I am however super organised and write things down in my diary AND on the kitchen calendar - but I still sometimes forget Fruit Day (whatever the feck that is)

oliveoil · 05/07/2007 14:12

can the childs teacher speak to the mum? one to one to cut out any gossiping

eg we have noticed Tilly does not have x, y, z, and it may cause her to be upset/not bothered/certifiable, what can you do to make you care/more organised/bothered?

etc

Itsthawooluff · 05/07/2007 14:12

I could be this mother quite easily. However, whilst I am scatty, disorganised and overworked, I am not an incompetent mother.

I'm very grateful that my DC's teachers, TA's and other parents have recognised my many failings, and go out of their way to make sure that I am reminded frequently of events / forms etc. I'm very fortunate to have these people as my friends.

I've no doubt that some people will think that I am permanently damaging my dc's by not spending all my limited organisational skills on getting them fitted up for school, rather than in bringing in much needed wages. However, I do get told frequently that my DC's are lovely, so I must be doing something right - if only by default.

coppertop · 05/07/2007 14:13

I'd be horrified if I thought that a TA was talking to another parent like this about my child.

My ds1 sometimes chooses to wear school uniform on non-uniform days. Letters don't always seem to end up in his bookbag either, so there are times when I've had to rush back home for something. WRT school trips, sometimes the school expects children to pass on messages about the smaller details. I either don'tt get the message at all or ds1 will mention it in passing 2 days later.

And what on earth is wrong with going to the after-school club? I'm a SAHM so don't need to use it but my ds1 would love to go to the after-school club.

Being less than perfect doesn't make a parent incompetent - just human.

clumsymum · 05/07/2007 14:14

GameBoy

I posted a very similar thread here, and got a similar response, where a lot of the working mums thought the tread was aimed at slighting them, rather than just being sorry for the child.

I'm with you on this one, but then I feel that, regardless of work committments etc, ONE PARENT of a child should ensure that the childs needs come FIRST, and those needs include working with school and helping the child to fit in.
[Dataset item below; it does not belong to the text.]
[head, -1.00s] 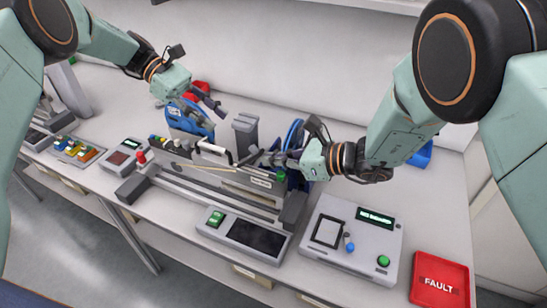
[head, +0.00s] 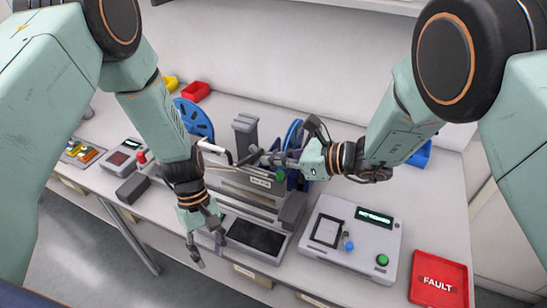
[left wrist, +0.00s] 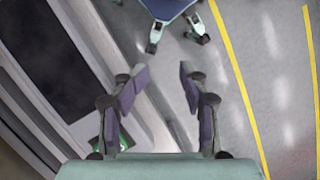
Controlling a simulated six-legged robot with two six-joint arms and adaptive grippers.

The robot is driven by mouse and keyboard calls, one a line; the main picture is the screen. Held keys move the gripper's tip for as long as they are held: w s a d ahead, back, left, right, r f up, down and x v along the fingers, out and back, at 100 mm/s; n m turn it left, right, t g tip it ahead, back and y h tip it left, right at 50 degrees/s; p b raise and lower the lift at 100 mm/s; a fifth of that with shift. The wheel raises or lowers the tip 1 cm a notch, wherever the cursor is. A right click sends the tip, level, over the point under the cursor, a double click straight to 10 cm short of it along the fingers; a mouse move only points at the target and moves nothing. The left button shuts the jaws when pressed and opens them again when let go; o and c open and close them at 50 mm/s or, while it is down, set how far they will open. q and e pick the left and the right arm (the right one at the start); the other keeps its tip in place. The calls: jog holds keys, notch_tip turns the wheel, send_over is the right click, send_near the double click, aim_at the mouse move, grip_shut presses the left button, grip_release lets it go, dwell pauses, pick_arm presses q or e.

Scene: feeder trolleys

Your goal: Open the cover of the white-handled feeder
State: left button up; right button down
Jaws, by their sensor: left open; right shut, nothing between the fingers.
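The feeder (head: 240,178) with the white handle (head: 212,147) stands mid-bench; my left forearm hides its left part. I cannot tell a separate cover edge. My left gripper (head: 209,250) is open and empty, pointing down at the bench's front edge, left of the dark screen. The left wrist view shows its spread fingers (left wrist: 160,78) with floor between and beyond them. My right gripper (head: 258,157) is shut and empty at the feeder's upper right, close to the handle's right end; I cannot tell whether it touches.
A dark-screened panel (head: 258,236) lies in front of the feeder. A grey tester box (head: 340,259) and a red FAULT tray (head: 439,281) are at right. Blue reels (head: 195,118) stand behind. A red bin (head: 195,91) is at the back.

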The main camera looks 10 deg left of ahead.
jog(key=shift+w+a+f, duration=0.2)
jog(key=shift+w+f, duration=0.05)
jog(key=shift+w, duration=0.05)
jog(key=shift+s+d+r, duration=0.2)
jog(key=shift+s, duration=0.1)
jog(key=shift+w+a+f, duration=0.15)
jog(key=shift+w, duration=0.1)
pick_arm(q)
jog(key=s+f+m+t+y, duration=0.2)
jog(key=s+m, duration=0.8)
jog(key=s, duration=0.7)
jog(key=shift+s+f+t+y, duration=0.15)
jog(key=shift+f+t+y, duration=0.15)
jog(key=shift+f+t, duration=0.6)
I don't believe that mothers shouldn't work full time if they are happy doing so. I do believe that, whatever pressures that puts on you, then you should ensure that your child doesn't lose-out because of it (fine if dad can take up where you leave off) .

Off now to make sure my accounts are finished, while you all shout at me.

yorkshirepudding · 05/07/2007 14:16

Message withdrawn

bewilderbeast · 05/07/2007 14:16

have you thought that she may just be poor? Some children wear school uniform all the time including weekends because their parents cannot afford to buy the school uniform and other clothes as well, this would also explain lack of PE kit and lack of money to go on school trip.
If the child is healthy and happy then what are you worried about it's hardly cause to call the poor woman an incompetent mother.

MascaraOHara · 05/07/2007 14:16

I worry that my dd will end up like that

bogwobbit · 05/07/2007 14:17

Actually, this is my dd you're talking about!! Or it could have been when she was 7.
I think you are being incredibly judgemental, not to mention nosy and as for the TA - I think she should be sacked. The sort of things you are saying are the reasons why people hate nosy, gossipy 'school gate' mums with a vengeance.
In response to the 'problems' you mention

  1. Why can't the school just have kids keeping their PE kits in school. That's what my son's school does.
  2. Why should she dress up for book day/mufti day etc. Surely these things are optional and tbh a real pain in the ass for busy parents.
  3. Don't see it as a huge problem the girl being in After School Club till 6. That's what it's there for and my dd did this for years without any harm done to her.
Gameboy · 05/07/2007 14:20

Thanks Clumsymum - you've rather more eloquently made the same point I was trying to make!

It is a very similar situation (we're not talking about the same girl are we??!)

Oh, and as another example - when the children went off to visit their new junior school last week, this girl turned up 45 mins late (as the parents had gone to the normal school first). So she had to be taken into her 'new' class with 29 pairs of eyes staring at her as the 'late one'.
I know I would HATE that, so it must be hell for a 7 year old...

OP posts:
oliveoil · 05/07/2007 14:21

link on here for organised mum diary/calendar stuff for all you disorganised types

lots of people on here rave about the pocket life book

I am awaiting mine so cannot report back but look on the link

yorkshirepudding · 05/07/2007 14:21

Message withdrawn

yorkshirepudding · 05/07/2007 14:22

Message withdrawn

Howdydoody · 05/07/2007 14:24

Do you posters REALLY not think TAs and teachers talk about the children? Us as mums do surely and it's not that we are being judgemental all the time, it's just that we see/feel something that "isnt quite right" and it enters our conscientousness (sp sorry) and we worry about it. What's wrong with that? If there is nothing wrong with the girl and the adults are worrying over nothing then good. But maybe, just maybe, there is something wrong and good on the OP for being concerned and trying to do something

yorkshirepudding · 05/07/2007 14:25

Message withdrawn

kittywits · 05/07/2007 14:26

Gameboy, that is sad, I too have seen this happen at my dc's school. Alright, they aren't the most serious parenting offences, but it's still neglect and I have no doubt that this parent's selfish behaviour will affect the confidence and self esteem of the child. There's no excuses for being so consistently crap.

NKF · 05/07/2007 14:26

She might be a fabulous mother in other ways. She might be clever and funny and sweet and kind and know lots of stories and be good at netball and generally be ace. Just a bit disorganised.